__EXERCISE DIRECTIONS__. Exactly the lines from the one containing "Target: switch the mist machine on" through the final line of the listing are to be retyped, and nothing more.

__TASK INPUT__.

******

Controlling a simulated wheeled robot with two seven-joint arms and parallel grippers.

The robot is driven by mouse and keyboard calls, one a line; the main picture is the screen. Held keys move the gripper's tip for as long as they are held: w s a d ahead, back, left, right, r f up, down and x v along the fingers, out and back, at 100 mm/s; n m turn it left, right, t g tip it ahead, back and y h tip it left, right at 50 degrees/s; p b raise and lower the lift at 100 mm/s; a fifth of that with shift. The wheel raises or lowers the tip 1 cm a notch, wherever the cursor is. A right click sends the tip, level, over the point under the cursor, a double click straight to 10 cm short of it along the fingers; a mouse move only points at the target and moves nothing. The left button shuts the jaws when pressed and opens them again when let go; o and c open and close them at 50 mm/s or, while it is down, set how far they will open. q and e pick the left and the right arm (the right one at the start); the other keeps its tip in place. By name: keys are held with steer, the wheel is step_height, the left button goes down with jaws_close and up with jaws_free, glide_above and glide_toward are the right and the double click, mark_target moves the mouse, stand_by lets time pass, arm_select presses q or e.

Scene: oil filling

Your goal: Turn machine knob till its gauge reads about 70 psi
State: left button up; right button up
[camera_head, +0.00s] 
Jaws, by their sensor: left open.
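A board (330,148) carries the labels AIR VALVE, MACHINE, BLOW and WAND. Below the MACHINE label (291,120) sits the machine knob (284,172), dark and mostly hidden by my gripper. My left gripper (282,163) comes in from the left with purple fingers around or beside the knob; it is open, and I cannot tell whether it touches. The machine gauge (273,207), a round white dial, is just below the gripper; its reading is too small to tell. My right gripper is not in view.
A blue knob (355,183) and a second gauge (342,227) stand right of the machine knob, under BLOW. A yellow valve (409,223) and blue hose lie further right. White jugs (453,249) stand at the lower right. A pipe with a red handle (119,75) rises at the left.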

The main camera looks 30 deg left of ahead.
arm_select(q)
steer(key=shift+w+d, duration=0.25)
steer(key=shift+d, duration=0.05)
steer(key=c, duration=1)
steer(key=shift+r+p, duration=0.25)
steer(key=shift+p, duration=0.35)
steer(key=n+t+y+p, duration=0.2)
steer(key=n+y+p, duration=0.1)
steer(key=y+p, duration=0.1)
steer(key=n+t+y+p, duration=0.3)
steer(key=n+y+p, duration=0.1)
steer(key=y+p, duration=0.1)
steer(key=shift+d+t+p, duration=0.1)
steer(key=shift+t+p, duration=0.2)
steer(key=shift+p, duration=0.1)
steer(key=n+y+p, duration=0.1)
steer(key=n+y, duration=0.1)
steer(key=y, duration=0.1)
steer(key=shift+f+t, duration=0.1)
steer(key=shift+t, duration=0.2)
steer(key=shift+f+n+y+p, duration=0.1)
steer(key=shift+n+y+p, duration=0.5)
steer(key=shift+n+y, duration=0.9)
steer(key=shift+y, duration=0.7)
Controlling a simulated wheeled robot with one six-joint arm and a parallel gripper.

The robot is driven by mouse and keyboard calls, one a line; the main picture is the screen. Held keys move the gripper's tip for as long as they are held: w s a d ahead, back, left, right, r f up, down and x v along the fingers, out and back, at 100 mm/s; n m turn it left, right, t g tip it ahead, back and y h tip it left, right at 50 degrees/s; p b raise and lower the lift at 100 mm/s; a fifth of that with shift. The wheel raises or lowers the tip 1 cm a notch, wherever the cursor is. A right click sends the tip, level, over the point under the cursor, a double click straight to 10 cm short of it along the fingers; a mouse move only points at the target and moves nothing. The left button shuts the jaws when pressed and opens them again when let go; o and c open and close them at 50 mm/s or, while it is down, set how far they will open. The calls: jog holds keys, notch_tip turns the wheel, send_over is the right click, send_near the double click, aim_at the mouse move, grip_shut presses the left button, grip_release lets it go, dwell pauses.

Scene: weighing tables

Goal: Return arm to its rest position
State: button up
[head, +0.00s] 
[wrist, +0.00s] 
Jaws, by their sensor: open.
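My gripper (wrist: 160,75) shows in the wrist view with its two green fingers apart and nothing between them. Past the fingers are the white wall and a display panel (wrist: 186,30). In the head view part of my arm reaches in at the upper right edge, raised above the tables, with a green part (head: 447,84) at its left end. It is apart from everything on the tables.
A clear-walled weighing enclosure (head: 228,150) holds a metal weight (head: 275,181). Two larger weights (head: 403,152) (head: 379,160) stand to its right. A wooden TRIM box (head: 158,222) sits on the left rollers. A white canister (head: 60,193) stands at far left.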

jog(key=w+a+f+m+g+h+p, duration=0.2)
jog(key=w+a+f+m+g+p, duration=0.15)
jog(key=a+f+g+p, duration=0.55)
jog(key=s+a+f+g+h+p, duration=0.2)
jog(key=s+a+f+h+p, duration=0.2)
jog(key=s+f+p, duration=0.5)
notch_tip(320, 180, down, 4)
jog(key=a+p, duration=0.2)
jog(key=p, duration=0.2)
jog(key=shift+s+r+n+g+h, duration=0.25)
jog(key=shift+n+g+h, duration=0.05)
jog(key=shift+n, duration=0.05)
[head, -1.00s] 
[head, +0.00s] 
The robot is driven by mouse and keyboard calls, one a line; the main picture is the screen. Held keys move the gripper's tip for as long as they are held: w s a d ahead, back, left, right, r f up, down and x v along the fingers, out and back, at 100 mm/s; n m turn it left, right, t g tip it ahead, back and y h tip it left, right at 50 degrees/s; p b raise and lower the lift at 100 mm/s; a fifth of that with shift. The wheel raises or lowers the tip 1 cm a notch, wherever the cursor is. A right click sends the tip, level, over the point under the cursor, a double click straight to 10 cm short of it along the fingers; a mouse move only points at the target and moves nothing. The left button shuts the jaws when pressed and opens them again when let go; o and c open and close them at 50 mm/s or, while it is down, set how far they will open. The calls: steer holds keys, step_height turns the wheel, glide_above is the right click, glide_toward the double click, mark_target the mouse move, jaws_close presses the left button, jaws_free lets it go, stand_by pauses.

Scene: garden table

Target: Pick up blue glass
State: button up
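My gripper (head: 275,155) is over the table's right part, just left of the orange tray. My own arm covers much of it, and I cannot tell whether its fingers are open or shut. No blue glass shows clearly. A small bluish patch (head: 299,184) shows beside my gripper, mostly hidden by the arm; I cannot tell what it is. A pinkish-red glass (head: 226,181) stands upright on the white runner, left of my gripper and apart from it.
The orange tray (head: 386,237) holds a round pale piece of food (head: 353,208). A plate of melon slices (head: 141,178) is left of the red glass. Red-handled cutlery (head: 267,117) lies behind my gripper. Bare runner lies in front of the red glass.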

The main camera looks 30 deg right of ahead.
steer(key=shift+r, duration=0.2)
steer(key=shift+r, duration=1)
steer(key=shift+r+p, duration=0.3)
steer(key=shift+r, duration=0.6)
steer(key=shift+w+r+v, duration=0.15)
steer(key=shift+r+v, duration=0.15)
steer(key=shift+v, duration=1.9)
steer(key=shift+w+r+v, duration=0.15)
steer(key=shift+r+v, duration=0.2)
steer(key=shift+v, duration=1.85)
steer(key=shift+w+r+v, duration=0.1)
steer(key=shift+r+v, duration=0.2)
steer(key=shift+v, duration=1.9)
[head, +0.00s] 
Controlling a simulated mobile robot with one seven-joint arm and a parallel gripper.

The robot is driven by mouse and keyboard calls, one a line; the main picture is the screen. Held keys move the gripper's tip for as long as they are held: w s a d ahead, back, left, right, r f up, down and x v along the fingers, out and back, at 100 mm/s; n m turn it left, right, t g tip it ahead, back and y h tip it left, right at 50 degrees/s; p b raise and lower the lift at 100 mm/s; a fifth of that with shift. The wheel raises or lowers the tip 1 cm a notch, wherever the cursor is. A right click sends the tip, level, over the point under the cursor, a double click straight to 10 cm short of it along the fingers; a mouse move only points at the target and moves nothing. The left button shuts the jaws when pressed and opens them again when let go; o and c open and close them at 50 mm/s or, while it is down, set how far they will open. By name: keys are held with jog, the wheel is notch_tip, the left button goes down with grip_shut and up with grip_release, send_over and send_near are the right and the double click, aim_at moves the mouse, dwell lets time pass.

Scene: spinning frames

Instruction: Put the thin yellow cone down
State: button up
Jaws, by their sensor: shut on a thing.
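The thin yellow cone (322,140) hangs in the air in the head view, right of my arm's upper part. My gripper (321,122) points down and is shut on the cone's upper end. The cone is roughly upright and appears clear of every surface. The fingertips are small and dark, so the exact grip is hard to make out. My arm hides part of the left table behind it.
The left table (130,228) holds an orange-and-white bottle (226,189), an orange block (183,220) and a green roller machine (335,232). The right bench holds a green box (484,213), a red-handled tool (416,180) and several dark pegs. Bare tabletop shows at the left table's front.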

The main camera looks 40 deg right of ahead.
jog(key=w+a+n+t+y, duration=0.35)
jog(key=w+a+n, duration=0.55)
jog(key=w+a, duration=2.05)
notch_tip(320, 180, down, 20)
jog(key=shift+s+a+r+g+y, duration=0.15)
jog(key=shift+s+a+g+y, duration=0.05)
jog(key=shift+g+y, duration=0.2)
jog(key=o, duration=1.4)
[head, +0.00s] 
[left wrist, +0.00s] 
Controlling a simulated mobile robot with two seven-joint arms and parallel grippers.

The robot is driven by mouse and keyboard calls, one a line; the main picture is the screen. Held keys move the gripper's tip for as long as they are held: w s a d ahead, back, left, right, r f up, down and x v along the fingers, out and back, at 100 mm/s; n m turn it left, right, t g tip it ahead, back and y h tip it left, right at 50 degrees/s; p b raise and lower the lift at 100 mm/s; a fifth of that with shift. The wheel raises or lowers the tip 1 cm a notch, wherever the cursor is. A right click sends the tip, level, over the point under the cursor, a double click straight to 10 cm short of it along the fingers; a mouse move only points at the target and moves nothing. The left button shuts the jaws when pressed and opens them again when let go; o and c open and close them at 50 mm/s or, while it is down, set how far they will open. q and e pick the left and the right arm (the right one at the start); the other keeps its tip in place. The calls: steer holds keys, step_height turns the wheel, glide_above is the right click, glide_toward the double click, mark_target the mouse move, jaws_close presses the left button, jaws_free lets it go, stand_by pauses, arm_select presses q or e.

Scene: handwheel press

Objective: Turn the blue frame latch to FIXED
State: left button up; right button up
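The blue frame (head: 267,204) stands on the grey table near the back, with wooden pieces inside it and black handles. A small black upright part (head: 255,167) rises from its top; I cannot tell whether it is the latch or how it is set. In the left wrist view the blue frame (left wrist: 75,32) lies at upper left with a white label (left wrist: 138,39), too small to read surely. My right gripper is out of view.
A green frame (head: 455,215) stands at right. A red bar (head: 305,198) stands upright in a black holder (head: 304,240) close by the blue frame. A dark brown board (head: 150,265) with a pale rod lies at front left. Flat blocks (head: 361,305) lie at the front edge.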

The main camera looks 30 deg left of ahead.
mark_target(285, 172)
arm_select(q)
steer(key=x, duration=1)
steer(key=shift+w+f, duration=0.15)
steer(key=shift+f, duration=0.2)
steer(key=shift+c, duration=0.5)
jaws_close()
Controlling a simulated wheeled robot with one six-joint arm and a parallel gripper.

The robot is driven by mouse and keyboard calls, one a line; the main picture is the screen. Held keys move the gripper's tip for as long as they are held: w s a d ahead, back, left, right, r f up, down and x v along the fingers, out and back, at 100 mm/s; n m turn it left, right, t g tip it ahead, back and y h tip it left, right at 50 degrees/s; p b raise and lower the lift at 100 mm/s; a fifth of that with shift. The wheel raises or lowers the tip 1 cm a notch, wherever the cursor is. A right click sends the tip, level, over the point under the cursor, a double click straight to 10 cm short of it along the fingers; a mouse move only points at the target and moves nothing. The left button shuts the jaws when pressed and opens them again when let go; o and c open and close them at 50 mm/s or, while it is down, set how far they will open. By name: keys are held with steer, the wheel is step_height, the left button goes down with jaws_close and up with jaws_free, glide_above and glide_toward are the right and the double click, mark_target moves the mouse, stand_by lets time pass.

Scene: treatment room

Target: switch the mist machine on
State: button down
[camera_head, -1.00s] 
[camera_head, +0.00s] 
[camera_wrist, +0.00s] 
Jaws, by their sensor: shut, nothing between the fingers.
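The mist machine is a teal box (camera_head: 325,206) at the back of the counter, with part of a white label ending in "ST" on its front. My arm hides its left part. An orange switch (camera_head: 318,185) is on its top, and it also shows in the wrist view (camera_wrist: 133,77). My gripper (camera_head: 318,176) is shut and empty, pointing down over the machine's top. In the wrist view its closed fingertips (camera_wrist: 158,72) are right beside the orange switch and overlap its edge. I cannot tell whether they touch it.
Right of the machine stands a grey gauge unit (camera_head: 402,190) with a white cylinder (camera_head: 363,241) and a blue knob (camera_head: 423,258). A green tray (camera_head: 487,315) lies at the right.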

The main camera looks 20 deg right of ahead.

******

__SOLUTION TO THE PROBLEM__.
Target: switch the mist machine on
State: button down
[camera_head, -1.00s] 
[camera_head, +0.00s] 
[camera_wrist, +0.00s] 
Jaws, by their sensor: shut, nothing between the fingers.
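The mist machine is a teal box (camera_head: 325,206) at the back of the counter, with part of a white label ending in "ST" on its front. My arm hides its left part. An orange switch (camera_head: 318,185) is on its top, and it also shows in the wrist view (camera_wrist: 133,77). My gripper (camera_head: 318,176) is shut and empty, pointing down over the machine's top. In the wrist view its closed fingertips (camera_wrist: 158,72) are right beside the orange switch and overlap its edge. I cannot tell whether they touch it.
Right of the machine stands a grey gauge unit (camera_head: 402,190) with a white cylinder (camera_head: 363,241) and a blue knob (camera_head: 423,258). A green tray (camera_head: 487,315) lies at the right.

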The main camera looks 20 deg right of ahead.

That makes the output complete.